Requirement: Return, word for word, the lines from the line holding "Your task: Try" through the line holding "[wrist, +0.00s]". Include both end lines and no others.

Dataset excerpts:
────────────────────────────────────────

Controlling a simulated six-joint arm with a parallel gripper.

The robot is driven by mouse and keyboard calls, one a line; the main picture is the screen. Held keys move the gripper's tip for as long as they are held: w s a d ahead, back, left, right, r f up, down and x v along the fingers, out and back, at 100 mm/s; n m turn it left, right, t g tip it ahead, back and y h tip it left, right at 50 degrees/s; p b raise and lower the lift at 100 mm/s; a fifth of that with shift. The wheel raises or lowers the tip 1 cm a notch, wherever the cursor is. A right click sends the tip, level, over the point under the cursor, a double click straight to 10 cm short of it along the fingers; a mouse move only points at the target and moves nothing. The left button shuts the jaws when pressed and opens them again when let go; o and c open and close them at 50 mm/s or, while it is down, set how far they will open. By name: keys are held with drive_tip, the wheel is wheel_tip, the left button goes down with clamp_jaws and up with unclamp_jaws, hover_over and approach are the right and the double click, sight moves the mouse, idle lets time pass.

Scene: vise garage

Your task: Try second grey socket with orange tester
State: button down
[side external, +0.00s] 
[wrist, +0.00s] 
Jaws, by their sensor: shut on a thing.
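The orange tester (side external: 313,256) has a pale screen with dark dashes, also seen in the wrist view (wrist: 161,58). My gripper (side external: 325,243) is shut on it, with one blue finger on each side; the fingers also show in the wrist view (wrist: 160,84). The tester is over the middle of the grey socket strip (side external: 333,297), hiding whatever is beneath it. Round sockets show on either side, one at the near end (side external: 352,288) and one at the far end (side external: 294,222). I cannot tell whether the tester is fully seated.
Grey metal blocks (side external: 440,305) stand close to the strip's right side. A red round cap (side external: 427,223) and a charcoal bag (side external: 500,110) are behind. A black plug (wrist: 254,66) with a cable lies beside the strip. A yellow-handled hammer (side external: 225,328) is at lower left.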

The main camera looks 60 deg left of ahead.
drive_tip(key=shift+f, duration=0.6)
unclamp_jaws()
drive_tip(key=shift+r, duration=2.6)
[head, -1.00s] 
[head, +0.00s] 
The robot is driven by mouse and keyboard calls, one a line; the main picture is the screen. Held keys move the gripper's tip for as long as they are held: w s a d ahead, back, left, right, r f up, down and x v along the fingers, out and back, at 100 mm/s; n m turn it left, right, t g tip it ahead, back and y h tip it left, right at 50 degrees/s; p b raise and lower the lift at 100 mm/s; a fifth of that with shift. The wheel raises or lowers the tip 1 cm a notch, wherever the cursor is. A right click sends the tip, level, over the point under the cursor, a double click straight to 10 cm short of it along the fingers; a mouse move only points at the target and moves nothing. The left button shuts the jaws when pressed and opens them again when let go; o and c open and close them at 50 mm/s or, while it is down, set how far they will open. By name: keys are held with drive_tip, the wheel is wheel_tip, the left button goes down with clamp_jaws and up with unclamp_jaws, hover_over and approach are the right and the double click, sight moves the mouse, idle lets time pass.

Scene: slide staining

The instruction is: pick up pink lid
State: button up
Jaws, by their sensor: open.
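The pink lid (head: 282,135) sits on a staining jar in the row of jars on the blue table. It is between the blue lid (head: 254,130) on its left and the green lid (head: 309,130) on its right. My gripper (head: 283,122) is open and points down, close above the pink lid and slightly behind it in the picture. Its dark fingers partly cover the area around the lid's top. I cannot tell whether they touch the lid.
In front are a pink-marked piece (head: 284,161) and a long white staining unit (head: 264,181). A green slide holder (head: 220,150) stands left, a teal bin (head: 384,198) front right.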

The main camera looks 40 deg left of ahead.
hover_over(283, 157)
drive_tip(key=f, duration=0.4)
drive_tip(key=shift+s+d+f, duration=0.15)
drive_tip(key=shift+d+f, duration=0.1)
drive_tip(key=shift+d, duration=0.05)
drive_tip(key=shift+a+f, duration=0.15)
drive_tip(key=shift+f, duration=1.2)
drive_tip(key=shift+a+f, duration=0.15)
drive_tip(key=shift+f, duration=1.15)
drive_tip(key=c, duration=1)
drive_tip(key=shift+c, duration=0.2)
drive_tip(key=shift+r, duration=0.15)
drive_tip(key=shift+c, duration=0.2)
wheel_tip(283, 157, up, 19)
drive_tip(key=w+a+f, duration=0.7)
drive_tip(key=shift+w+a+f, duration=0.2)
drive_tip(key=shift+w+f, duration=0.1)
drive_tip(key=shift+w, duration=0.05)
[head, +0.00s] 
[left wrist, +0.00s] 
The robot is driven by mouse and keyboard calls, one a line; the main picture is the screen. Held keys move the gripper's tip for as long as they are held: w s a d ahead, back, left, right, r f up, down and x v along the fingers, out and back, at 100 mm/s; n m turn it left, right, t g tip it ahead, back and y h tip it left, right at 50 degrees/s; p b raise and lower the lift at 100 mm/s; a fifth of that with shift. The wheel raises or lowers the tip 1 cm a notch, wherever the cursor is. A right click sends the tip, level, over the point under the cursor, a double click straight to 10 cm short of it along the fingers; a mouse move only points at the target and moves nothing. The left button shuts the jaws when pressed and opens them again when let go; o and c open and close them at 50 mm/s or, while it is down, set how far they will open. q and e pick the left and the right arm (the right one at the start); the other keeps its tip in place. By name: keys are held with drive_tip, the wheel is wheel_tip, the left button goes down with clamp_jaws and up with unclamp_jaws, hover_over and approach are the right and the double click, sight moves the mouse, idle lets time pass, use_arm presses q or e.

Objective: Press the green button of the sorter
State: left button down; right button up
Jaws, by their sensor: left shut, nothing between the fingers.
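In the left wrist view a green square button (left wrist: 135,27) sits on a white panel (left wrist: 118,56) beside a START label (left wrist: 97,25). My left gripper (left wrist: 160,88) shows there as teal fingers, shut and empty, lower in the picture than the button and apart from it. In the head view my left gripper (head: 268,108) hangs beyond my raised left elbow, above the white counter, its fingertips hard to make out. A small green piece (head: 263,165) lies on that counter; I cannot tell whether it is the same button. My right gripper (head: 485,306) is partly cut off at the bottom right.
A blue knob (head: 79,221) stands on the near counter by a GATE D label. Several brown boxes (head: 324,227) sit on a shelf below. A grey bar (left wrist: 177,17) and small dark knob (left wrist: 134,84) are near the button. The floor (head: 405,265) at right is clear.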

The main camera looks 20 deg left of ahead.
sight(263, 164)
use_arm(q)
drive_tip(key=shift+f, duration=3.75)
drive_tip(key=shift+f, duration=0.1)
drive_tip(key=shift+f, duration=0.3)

────────────────────────────────────────

The response:
Your task: Try second grey socket with orange tester
State: button down
[side external, +0.00s] 
[wrist, +0.00s] 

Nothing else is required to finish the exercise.